I've used shares for distributed software builds
https://github.com/distcc/distcc or otherwise where the local files
are exported as a share and all the build engines mount and churn away
on the code, too. Particularly outside of the OpenVMS environment, I
use a DVCS such as git or mercurial for distributed source code control
and access, and other than for builds probably not a share.
Shares are also handy for having big pools of storage available across
multiple computers; for NAS. MSCP/SCS services aren't available
outside of OpenVMS servers and OpenVMS itself has no access to
MSCP/SCS outside a host-local or cluster configuration with NAS
devices and other servers running SMB and NFS being far more prevalent
in the market.
There are also products which implement remote backups using file
shares; distributed archiving to a de-dup capable NAS device, etc.
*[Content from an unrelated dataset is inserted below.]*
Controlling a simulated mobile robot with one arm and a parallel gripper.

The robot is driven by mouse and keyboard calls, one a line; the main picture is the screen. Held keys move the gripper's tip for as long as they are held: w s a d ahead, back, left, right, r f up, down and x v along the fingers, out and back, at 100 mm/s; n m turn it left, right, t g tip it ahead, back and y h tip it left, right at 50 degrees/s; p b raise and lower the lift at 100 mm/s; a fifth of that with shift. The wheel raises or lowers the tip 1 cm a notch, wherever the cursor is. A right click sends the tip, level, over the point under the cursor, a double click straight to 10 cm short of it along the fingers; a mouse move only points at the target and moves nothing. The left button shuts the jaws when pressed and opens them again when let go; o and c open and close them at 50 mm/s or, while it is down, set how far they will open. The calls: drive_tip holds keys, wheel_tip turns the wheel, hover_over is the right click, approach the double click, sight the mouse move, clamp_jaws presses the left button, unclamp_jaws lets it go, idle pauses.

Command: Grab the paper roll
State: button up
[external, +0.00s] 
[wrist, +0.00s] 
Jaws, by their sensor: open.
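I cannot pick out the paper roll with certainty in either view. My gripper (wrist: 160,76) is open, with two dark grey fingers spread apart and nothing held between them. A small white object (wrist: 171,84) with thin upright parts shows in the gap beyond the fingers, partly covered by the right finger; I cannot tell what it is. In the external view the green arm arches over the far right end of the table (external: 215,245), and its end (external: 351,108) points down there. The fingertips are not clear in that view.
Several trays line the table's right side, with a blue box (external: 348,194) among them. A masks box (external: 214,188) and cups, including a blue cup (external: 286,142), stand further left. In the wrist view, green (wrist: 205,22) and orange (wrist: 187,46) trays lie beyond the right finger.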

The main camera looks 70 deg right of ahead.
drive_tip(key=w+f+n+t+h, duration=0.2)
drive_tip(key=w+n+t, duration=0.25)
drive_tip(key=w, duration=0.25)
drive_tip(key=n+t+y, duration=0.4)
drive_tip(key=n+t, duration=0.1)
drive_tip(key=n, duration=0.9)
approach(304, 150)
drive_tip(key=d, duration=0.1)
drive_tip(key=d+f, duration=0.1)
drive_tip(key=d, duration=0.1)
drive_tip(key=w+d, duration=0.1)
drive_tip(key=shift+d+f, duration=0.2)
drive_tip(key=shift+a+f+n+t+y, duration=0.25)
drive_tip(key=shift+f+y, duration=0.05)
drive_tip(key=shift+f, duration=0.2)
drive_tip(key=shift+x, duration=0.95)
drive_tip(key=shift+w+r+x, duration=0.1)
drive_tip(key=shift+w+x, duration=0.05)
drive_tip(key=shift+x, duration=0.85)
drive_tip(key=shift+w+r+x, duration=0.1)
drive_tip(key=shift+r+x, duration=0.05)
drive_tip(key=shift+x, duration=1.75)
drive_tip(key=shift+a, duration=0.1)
But shares certainly don't solve all problems, any more than FTP or
sftp or a DVCS or anything else in this business would.
Post by David Froble
In the event that a production task needs such files, as appropriate, I
set up services and clients, such that a client can ask for some
service to be performed. This can include the client sending and
receiving data, including files.
That's where having a kitting and distribution procedure would be
handy. Whether based on RSS, or manual push or pull/poll, or
otherwise. See https://sparkle-project.org or https://brew.sh among
many examples, and with slightly different purposes. Linux has
multiple choices here of course, and as is usual. OpenVMS completely
and entirely lacks that whole concept, however. Which means we all
tend to end up reimplementing this stuff, usually bespoke. Sometimes
PCSI based, sometimes VMSINSTAL, sometimes using other mechanisms.
Sometimes by manual processing and FTP transfers. With gaps in
various of the app-specific OpenVMS implementations I've encountered;
omissions such as kit and binary digital signing. But that's also not
where I'd typically look to use a share, either. Or FTP.